- DATASET SECTION

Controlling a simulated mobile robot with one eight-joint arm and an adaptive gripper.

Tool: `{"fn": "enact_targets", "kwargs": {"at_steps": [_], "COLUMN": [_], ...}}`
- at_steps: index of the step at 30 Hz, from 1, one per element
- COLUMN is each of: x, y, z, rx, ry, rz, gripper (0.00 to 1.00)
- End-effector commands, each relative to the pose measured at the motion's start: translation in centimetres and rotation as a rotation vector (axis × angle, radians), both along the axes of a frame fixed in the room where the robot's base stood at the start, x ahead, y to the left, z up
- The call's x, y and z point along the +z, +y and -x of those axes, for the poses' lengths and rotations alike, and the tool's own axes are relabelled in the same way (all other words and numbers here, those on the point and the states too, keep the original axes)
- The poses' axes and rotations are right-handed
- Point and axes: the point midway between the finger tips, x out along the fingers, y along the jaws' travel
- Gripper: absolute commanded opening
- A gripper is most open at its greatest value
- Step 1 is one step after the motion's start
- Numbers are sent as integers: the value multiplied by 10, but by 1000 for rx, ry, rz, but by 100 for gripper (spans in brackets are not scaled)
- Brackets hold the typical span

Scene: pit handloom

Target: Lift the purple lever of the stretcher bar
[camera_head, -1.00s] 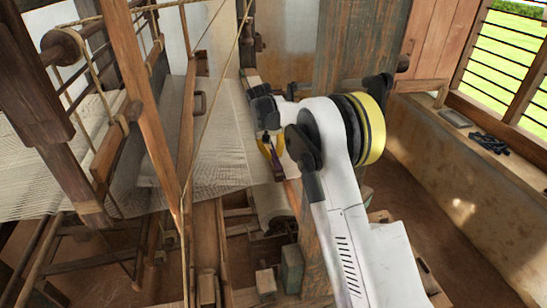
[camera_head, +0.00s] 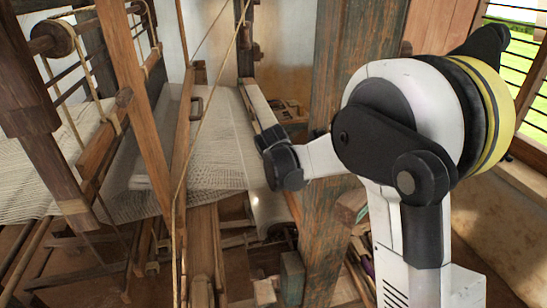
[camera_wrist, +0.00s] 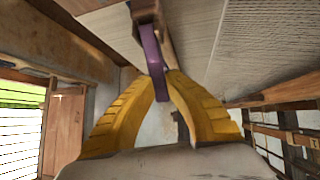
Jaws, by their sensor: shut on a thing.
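The purple lever (camera_wrist: 152,55) shows in the wrist view, hanging from a wooden piece (camera_wrist: 165,30), seemingly the stretcher bar, below the pale woven cloth (camera_wrist: 265,45). My gripper (camera_wrist: 164,78) has two yellow ridged fingers, which are closed on the lower part of the lever. The lever's lower end shows between them. In the head view, neither the lever nor the fingers can be seen; my wrist and arm stand at the right edge of the cloth (camera_head: 222,150).
A thick weathered post (camera_head: 350,70) stands just behind my arm. The loom's slanted timber (camera_head: 135,100) and a taut cord (camera_head: 207,115) cross the left side. A barred window (camera_head: 515,45) is at the right.

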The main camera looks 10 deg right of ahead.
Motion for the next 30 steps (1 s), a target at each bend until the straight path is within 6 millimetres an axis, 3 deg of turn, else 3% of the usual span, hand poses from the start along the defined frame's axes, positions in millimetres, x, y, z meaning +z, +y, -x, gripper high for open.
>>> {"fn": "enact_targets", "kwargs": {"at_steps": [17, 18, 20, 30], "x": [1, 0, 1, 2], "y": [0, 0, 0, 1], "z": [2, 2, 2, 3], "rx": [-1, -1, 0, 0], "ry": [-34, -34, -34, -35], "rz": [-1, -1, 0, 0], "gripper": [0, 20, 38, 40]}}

- INSTRUCTIONS TO FOLLOW
Write the material out again exactly as it appears, dropping the pictures.

- EXPECTED ANSWER
Controlling a simulated mobile robot with one eight-joint arm and an adaptive gripper.

Tool: `{"fn": "enact_targets", "kwargs": {"at_steps": [_], "COLUMN": [_], ...}}`
- at_steps: index of the step at 30 Hz, from 1, one per element
- COLUMN is each of: x, y, z, rx, ry, rz, gripper (0.00 to 1.00)
- End-effector commands, each relative to the pose measured at the motion's start: translation in centimetres and rotation as a rotation vector (axis × angle, radians), both along the axes of a frame fixed in the room where the robot's base stood at the start, x ahead, y to the left, z up
- The call's x, y and z point along the +z, +y and -x of those axes, for the poses' lengths and rotations alike, and the tool's own axes are relabelled in the same way (all other words and numbers here, those on the point and the states too, keep the original axes)
- The poses' axes and rotations are right-handed
- Point and axes: the point midway between the finger tips, x out along the fingers, y along the jaws' travel
- Gripper: absolute commanded opening
- A gripper is most open at its greatest value
- Step 1 is one step after the motion's start
- Numbers are sent as integers: the value multiplied by 10, but by 1000 for rx, ry, rz, but by 100 for gripper (spans in brackets are not scaled)
- Brackets hold the typical span

Scene: pit handloom

Target: Lift the purple lever of the stretcher bar
[camera_head, -1.00s] 
[camera_head, +0.00s] 
[camera_wrist, +0.00s] 
Jaws, by their sensor: shut on a thing.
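The purple lever (camera_wrist: 152,55) shows in the wrist view, hanging from a wooden piece (camera_wrist: 165,30), seemingly the stretcher bar, below the pale woven cloth (camera_wrist: 265,45). My gripper (camera_wrist: 164,78) has two yellow ridged fingers, which are closed on the lower part of the lever. The lever's lower end shows between them. In the head view, neither the lever nor the fingers can be seen; my wrist and arm stand at the right edge of the cloth (camera_head: 222,150).
A thick weathered post (camera_head: 350,70) stands just behind my arm. The loom's slanted timber (camera_head: 135,100) and a taut cord (camera_head: 207,115) cross the left side. A barred window (camera_head: 515,45) is at the right.

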The main camera looks 10 deg right of ahead.
Motion for the next 30 steps (1 s), a target at each bend until the straight path is within 6 millimetres an axis, 3 deg of turn, else 3% of the usual span, hand poses from the start along the defined frame's axes, positions in millimetres, x, y, z meaning +z, +y, -x, gripper high for open.
>>> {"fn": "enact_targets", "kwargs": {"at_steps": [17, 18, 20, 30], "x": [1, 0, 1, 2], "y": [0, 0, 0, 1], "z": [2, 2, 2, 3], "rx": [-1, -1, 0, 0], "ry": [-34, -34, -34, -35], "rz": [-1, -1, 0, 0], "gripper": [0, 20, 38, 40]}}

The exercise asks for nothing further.